Firewalking: a triumph over fear — not over physics
Firewalking is by no means a modern invention of management seminars. It has long been practised in different cultural and religious contexts. Today it is also staged in motivational seminars as proof that people can apparently accomplish the “impossible”.
The rhetorical escalation then runs roughly like this: anyone who can walk over embers several hundred degrees hot will henceforth find nothing impossible. That conclusion was the target of my criticism.
Why it is physically possible
Firewalking is impressive, but it does not override natural laws. Important factors include the poor thermal conductivity of wood embers and ash, their thermal properties, and the short contact time of each step. Temperature alone does not tell us how quickly heat will be transferred into the skin.
A familiar comparison is a hot oven: the air may be very hot without a brief exposure having the same effect as touching a metal part at the same temperature. Metal transfers heat much faster.
The older version of this article put too much emphasis on the poor thermal conductivity of air and attributed too much importance to blood flow. More precisely, the decisive issue is heat transfer at the contact surface between foot, embers and ash.
Why burns are still possible
- contact that lasts too long or stopping on the embers,
- unsuitable material or foreign objects with high thermal conductivity,
- embers sticking to the skin and extending contact time,
- poor preparation or stepping deeply into the bed of embers.

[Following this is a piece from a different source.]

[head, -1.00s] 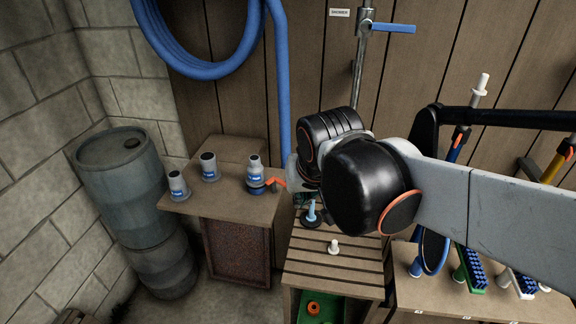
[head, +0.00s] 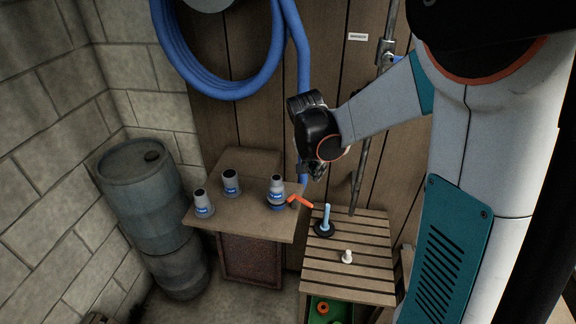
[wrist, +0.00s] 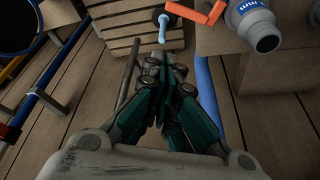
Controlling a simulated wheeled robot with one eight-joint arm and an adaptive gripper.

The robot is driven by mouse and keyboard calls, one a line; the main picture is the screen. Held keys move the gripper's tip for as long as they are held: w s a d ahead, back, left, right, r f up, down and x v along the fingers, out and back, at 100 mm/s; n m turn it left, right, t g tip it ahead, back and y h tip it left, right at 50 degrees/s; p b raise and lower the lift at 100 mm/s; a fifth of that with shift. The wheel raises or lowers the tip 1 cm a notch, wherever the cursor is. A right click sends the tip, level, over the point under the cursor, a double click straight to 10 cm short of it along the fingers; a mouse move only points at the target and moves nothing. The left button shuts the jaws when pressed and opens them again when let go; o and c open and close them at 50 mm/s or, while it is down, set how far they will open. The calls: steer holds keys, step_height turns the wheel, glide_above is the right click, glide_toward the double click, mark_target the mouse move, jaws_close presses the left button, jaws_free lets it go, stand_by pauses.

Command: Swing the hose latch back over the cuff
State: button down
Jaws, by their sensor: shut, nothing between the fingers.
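The orange hose latch (head: 300,202) sticks out to the right from a grey cuff with a blue label (head: 277,190), at the right edge of the wooden shelf. It lies swung out to the side, not over the cuff. The wrist view shows the bent latch (wrist: 203,12) at the top and the cuff (wrist: 258,25) to its right, its open mouth facing me. My gripper (head: 316,170) is above and right of the latch, apart from it. In the wrist view my gripper (wrist: 165,68) has its fingers together and holds nothing.
Two similar grey cuffs (head: 231,183) (head: 203,204) stand farther left on the shelf. A slatted crate (head: 345,265) holds a light-blue-handled tool (head: 326,220) and a white knob (head: 347,257). A blue hose (head: 303,75) hangs close behind my gripper. A barrel (head: 150,205) stands left.

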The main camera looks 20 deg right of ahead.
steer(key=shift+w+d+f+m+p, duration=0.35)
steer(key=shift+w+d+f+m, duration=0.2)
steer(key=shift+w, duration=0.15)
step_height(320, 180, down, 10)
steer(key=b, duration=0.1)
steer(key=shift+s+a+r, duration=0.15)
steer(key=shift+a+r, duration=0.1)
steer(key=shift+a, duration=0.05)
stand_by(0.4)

There is therefore no universal magical threshold such as exactly 0.6 seconds. Risk depends on material, temperature, moisture, contact area and duration.
Critical conclusion
Firewalking may require courage and may be experienced as a powerful personal boundary-crossing event. The core of my original, deliberately pointed sentence remains: it may be a triumph over one’s fear, but it is not a refutation of physical laws.